* [Requirements] Copy everything in the data below exactly except the pictures.

* [Information shown]
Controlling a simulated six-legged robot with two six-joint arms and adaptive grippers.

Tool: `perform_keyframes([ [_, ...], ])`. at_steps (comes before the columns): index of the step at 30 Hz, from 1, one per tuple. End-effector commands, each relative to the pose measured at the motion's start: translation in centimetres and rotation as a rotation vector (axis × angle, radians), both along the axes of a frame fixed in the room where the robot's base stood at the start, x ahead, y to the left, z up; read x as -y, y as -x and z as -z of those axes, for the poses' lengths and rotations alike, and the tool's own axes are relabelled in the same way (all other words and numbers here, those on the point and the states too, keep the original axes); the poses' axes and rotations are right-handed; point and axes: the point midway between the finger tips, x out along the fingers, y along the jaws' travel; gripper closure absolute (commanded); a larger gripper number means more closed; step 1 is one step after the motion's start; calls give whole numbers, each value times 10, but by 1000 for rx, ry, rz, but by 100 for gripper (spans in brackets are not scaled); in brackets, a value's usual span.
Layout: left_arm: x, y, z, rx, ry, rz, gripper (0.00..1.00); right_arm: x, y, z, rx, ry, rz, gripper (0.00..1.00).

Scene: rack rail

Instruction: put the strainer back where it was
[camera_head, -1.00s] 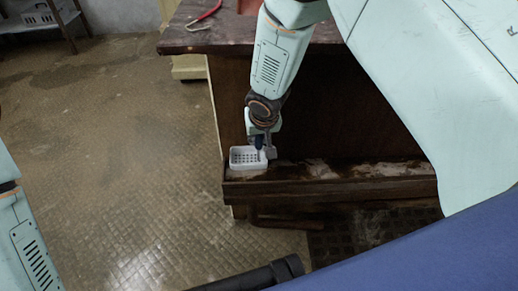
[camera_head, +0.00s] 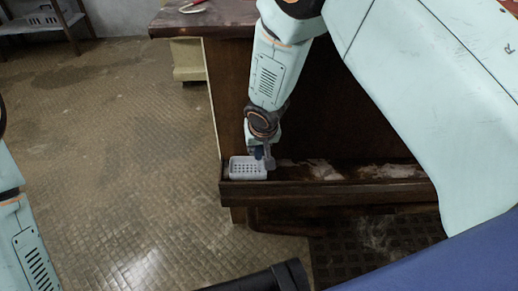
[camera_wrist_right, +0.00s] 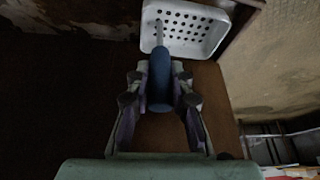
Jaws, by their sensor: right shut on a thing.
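The strainer is a white rectangular basket with rows of holes (camera_head: 248,168) and a blue handle on a metal rod. It is at the left end of the low wooden ledge (camera_head: 330,192), and I cannot tell whether it rests there or hangs just above. My right gripper (camera_head: 262,157) points down beside the basket. In the right wrist view its fingers (camera_wrist_right: 160,98) are shut on the blue handle (camera_wrist_right: 160,80), with the perforated basket (camera_wrist_right: 184,30) beyond it. Only part of my left arm shows at the left; its gripper is out of view.
A dark counter top (camera_head: 225,22) stands above and behind the ledge, with a red-handled tool (camera_head: 195,5) on it. Pale worn patches mark the ledge right of the basket. Open tiled floor (camera_head: 110,150) lies left; a shelf unit (camera_head: 40,25) stands far left.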

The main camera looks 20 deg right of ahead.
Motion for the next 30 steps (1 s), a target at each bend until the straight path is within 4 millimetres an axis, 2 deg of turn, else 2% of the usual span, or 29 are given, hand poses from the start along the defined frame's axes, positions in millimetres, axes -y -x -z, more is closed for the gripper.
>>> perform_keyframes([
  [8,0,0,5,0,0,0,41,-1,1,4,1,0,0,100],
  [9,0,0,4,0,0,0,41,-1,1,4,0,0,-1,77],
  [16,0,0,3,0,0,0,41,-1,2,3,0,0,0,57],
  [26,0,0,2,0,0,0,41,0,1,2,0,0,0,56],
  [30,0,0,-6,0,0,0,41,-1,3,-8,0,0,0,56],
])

* [Solution for this exercise]
Controlling a simulated six-legged robot with two six-joint arms and adaptive grippers.

Tool: `perform_keyframes([ [_, ...], ])`. at_steps (comes before the columns): index of the step at 30 Hz, from 1, one per tuple. End-effector commands, each relative to the pose measured at the motion's start: translation in centimetres and rotation as a rotation vector (axis × angle, radians), both along the axes of a frame fixed in the room where the robot's base stood at the start, x ahead, y to the left, z up; read x as -y, y as -x and z as -z of those axes, for the poses' lengths and rotations alike, and the tool's own axes are relabelled in the same way (all other words and numbers here, those on the point and the states too, keep the original axes); the poses' axes and rotations are right-handed; point and axes: the point midway between the finger tips, x out along the fingers, y along the jaws' travel; gripper closure absolute (commanded); a larger gripper number means more closed; step 1 is one step after the motion's start; calls give whole numbers, each value times 10, but by 1000 for rx, ry, rz, but by 100 for gripper (spans in brackets are not scaled); in brackets, a value's usual span.
Layout: left_arm: x, y, z, rx, ry, rz, gripper (0.00..1.00); right_arm: x, y, z, rx, ry, rz, gripper (0.00..1.00).

Scene: rack rail

Instruction: put the strainer back where it was
[camera_head, -1.00s] 
[camera_head, +0.00s] 
[camera_wrist_right, +0.00s] 
Jaws, by their sensor: right shut on a thing.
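The strainer is a white rectangular basket with rows of holes (camera_head: 248,168) and a blue handle on a metal rod. It is at the left end of the low wooden ledge (camera_head: 330,192), and I cannot tell whether it rests there or hangs just above. My right gripper (camera_head: 262,157) points down beside the basket. In the right wrist view its fingers (camera_wrist_right: 160,98) are shut on the blue handle (camera_wrist_right: 160,80), with the perforated basket (camera_wrist_right: 184,30) beyond it. Only part of my left arm shows at the left; its gripper is out of view.
A dark counter top (camera_head: 225,22) stands above and behind the ledge, with a red-handled tool (camera_head: 195,5) on it. Pale worn patches mark the ledge right of the basket. Open tiled floor (camera_head: 110,150) lies left; a shelf unit (camera_head: 40,25) stands far left.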

The main camera looks 20 deg right of ahead.
Motion for the next 30 steps (1 s), a target at each bend until the straight path is within 4 millimetres an axis, 2 deg of turn, else 2% of the usual span, or 29 are given, hand poses from the start along the defined frame's axes, positions in millimetres, axes -y -x -z, more is closed for the gripper.
>>> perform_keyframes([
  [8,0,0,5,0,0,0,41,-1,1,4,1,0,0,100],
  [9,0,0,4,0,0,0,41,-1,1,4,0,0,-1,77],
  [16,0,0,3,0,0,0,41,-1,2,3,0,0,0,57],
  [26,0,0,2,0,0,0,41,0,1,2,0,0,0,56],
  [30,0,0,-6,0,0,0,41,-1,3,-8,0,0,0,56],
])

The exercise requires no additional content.